Pour les indépendants le nombre de sièges représente 24,33% pour un nombre de votants de 3 655 405 voix, avec 84 sièges soit 20,63% montrant qu’il y a urgence de revoir le code électoral en inscrivant une dose de proportionnelle pour avoir une représentativité réelle. Avec les indépendants nous avons au total 392 sièges sur 96,31% et les femmes ayant obtenu seulement 33 sièges (8,1%) . Pour les élections locales du 27 novembre 2021, le corps électoral s’est élevé, au terme de la révision exceptionnelle des listes électorales, à 23 717 479 électeurs répartis sur 58 wilayas avec un nombre de nouveaux inscrits de l’ordre de 669 902 électeurs, contre 474 742 individus radiés des listes. Pour plus de précision nous avons 54% hommes (12 824 972) et 46% femmes (10 898 501). – Nouveaux inscrits sur les listes électorales : 669.902 inscrits (61% hommes et 39% femmes). – 474 742 radiés. – Retrait de 1 158 dossiers de candidature aux Assemblées populaires de wilayas (APW), dont 877 dossiers retirés par 48 partis agréés et 281 par des listes indépendantes. – Retrait de 22 325 dossiers de candidature aux Assemblées populaires communales (APC). – Retrait de 1 369 813 formulaires de souscription de signatures individuelles pour les APC et APW. – Dépôt de 1 100 634 dossiers pour les APW. – Admission de 66% des dossiers déposés, soit 727 938 dossiers et refus de 34%, soit 37.
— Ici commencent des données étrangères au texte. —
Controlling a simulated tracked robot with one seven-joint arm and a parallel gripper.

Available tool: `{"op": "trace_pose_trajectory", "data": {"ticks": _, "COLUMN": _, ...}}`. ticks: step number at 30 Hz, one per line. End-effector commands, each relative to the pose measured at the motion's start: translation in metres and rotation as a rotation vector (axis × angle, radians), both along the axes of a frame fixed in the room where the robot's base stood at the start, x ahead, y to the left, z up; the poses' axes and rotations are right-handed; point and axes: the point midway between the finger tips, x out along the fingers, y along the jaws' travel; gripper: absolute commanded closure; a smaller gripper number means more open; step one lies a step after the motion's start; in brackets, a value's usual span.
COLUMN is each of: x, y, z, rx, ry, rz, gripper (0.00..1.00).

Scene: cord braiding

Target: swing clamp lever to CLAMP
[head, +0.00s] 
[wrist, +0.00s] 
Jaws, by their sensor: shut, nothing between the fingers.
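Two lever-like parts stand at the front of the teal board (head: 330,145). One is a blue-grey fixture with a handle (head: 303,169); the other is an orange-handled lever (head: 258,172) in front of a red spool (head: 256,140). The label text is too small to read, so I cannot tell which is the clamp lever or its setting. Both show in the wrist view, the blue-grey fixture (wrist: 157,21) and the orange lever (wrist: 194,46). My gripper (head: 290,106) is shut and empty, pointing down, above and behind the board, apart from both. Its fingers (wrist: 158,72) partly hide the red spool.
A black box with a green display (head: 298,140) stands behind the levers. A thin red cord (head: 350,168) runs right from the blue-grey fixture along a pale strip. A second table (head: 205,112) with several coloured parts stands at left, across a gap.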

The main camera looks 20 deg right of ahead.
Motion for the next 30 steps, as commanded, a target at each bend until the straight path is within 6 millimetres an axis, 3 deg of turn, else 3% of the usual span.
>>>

Le taux de participation aux élections locales algériennes qui se sont tenues le 27 novembre, a atteint 4,12% pour les Assemblées populaires communales (APC) et 3,9% pour les Assemblées populaires de wilayas (APW) à 10h ; pour les APC 13,30% à 13 heures et pour les Assemblées populaires de wilaya (APW) 12,70%. A 16h, le taux de participation national s’est établi, à 24,27 % pour les APC et à 23,30 % pour les APW. A la clôture, 20h, le taux de participation national au scrutin de l’élection des membres des Assemblées populaires communales a atteint 35,97% et 34,39% pour l’élection des Assemblées populaires de wilaya (APW).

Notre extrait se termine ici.